Esta perspectiva provocaba profunda crisis entre los sectores “unionistas” de Irlanda del Norte (los partidarios de mantenerse en el Reino Unido), componente fundamental de la coalición de gobierno en la que se apoyaba Theresa May. Además, traía problemas profundos a la unidad nacional del Reino Unido, su sistema legal, etc. Por ello Theresa May le hizo a la U.E. una concesión todavía más profunda: proponer que todo el Reino Unido sea parte del Backstop, es decir, que durante el periodo transicional el R.U. siga dentro de la unión aduanera con la Unión Europea. Eso significaba, para el ala pro-“Brexit duro”, una traición en toda la línea, ya que estos sectores plantean que el Reino Unido no debe conservar ningún lazo que la someta a los mandatos de la U.E.

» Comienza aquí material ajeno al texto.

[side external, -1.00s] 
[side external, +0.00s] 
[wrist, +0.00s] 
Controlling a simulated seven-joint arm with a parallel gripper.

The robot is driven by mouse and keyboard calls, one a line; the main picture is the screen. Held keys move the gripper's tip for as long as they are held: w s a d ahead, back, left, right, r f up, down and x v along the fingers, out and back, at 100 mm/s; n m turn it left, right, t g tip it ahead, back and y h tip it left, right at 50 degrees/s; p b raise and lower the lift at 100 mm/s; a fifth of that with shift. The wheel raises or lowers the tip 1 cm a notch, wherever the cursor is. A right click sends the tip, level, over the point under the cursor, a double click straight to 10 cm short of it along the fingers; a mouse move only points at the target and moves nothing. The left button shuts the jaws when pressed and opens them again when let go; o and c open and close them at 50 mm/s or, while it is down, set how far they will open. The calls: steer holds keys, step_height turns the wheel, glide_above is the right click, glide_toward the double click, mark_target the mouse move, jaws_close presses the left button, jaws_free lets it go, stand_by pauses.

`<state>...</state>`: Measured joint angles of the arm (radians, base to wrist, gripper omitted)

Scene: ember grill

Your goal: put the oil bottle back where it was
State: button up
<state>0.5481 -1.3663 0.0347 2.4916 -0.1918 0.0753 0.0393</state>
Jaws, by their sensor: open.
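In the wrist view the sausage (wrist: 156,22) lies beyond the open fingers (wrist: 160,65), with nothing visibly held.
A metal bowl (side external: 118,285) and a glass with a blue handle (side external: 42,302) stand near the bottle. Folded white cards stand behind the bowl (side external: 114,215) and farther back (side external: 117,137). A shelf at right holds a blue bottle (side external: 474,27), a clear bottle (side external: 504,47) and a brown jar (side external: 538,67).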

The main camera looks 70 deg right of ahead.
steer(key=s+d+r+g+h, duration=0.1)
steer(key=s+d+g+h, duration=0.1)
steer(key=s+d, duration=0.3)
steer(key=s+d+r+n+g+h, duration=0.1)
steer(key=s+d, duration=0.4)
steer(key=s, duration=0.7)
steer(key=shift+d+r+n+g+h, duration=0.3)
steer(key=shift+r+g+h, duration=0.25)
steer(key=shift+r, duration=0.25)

Por otra parte, si el Brexit ocurriera y el backstop fuera eliminado, Irlanda del Norte tendría por primera vez una frontera “dura” que la separe de la República de Irlanda, lo cual traería una crisis aún más grave, y con sectores aún más amplios de la población (que están en contra de cualquier tipo de separación de las Irlandas entre sí). Más aún, provocaría un impulso a los sectores partidarios de la independencia de Irlanda del Norte y de su reunificación con la República de Irlanda como parte de la Unión Europea.
Se trata de un dilema que parece casi imposible de resolver, y por ello es uno de los nudos que vienen trabando la cuestión del Brexit desde 2016. En el límite, cualquiera de ambas decisiones (separar físicamente a las Irlandas o separar a Irlanda del Norte del resto del Reino Unido) abre el riesgo de que termine estallando la unidad nacional del R.U. y/o de que vuelva la guerra civil al interior de Irlanda del Norte, que se había aplacado desde fines de los ‘90.

[2] En manos del Partido Conservador, el Brexit no tiene un contenido proteccionista sino todo lo contrario: pretenden suprimir toda barrera arancelaria, establecer tratados de libre comercio con la mayor cantidad de países y abolir cuantas regulaciones sea posible. Para los brexiters de derecha como Johnson, la Unión Europea es una “cárcel proteccionista” que limita el libre comercio y obliga a los empresarios británicos a cumplir “duras” regulaciones laborales, ambientales, sanitarias, etc. De esta manera, salirse de la U.E. les da la posibilidad de lanzar mayores ataques a los trabajadores y sectores populares para garantizar tasas más altas de ganancia para el capital.